— BRIEF —
Lines containing the string "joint" are to be collected in full.

════

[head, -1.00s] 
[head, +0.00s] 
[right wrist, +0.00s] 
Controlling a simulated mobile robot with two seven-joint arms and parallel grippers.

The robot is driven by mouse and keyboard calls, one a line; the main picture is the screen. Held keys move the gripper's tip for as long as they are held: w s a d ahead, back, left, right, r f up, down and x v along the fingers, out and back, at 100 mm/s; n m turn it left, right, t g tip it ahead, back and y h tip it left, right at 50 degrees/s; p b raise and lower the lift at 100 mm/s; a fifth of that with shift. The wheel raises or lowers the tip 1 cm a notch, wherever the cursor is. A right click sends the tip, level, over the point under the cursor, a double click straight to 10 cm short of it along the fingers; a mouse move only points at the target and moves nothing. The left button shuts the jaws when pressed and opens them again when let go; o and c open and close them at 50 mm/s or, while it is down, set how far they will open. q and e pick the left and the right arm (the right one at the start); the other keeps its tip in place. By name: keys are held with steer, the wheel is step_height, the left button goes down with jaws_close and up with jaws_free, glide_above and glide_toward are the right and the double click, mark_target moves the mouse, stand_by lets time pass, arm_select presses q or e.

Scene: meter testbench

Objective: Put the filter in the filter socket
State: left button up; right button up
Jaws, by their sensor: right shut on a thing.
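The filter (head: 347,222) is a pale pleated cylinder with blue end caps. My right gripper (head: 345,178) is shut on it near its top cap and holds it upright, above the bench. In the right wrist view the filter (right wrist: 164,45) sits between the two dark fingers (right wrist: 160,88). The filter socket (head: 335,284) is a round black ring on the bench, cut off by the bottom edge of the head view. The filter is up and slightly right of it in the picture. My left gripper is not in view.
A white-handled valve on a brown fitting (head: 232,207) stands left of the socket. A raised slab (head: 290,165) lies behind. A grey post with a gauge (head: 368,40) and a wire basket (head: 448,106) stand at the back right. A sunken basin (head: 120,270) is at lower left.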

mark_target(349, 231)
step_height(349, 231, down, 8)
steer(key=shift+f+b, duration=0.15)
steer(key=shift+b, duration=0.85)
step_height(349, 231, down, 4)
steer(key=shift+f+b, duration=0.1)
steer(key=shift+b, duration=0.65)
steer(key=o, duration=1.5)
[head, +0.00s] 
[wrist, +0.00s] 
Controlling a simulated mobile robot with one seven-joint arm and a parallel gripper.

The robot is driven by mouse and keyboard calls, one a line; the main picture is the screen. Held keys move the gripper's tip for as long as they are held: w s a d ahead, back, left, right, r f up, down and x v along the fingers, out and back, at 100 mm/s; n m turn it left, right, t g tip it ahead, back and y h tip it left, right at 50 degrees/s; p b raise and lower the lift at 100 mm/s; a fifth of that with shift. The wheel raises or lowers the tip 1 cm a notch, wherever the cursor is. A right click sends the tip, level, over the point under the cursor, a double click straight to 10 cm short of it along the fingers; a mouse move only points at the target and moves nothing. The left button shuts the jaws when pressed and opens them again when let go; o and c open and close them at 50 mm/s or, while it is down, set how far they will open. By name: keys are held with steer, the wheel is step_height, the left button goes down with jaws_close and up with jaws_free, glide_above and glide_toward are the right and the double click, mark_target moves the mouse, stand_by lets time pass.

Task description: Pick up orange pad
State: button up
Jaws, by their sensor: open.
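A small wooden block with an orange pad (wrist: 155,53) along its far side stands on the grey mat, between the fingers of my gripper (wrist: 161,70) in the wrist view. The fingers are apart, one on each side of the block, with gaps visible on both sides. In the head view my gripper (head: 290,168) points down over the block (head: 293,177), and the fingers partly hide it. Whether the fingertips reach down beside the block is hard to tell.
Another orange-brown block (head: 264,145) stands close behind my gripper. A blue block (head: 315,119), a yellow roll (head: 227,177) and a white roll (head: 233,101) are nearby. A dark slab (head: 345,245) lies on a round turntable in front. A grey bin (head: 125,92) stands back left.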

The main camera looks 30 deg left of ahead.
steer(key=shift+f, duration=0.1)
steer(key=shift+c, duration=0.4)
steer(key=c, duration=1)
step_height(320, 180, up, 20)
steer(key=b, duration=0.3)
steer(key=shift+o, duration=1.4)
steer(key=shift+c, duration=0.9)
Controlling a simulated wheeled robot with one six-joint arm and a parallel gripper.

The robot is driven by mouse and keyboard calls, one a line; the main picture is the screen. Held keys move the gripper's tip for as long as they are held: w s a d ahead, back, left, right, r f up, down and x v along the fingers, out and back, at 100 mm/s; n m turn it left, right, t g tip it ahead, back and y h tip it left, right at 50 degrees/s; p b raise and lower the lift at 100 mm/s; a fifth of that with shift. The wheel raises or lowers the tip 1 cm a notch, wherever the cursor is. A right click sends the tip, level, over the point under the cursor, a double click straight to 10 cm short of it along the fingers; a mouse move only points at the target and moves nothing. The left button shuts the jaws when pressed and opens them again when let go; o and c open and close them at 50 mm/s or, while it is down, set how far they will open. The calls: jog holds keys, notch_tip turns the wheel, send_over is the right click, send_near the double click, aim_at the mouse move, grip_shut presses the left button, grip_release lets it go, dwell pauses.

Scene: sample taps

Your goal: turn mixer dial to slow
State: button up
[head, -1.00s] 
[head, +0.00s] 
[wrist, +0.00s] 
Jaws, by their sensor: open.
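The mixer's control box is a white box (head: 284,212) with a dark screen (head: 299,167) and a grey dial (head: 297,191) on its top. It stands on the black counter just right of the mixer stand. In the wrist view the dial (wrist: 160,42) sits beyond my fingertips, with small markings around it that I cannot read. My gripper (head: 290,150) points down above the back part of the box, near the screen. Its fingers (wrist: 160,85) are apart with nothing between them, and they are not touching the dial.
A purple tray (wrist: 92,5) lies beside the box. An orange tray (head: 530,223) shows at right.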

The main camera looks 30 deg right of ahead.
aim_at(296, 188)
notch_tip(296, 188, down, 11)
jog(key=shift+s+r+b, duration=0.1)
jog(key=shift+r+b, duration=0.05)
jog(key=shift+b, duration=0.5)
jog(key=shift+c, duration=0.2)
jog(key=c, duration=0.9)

════

— TASK RESPONSE —
Controlling a simulated mobile robot with two seven-joint arms and parallel grippers.
Controlling a simulated mobile robot with one seven-joint arm and a parallel gripper.
Controlling a simulated wheeled robot with one six-joint arm and a parallel gripper.

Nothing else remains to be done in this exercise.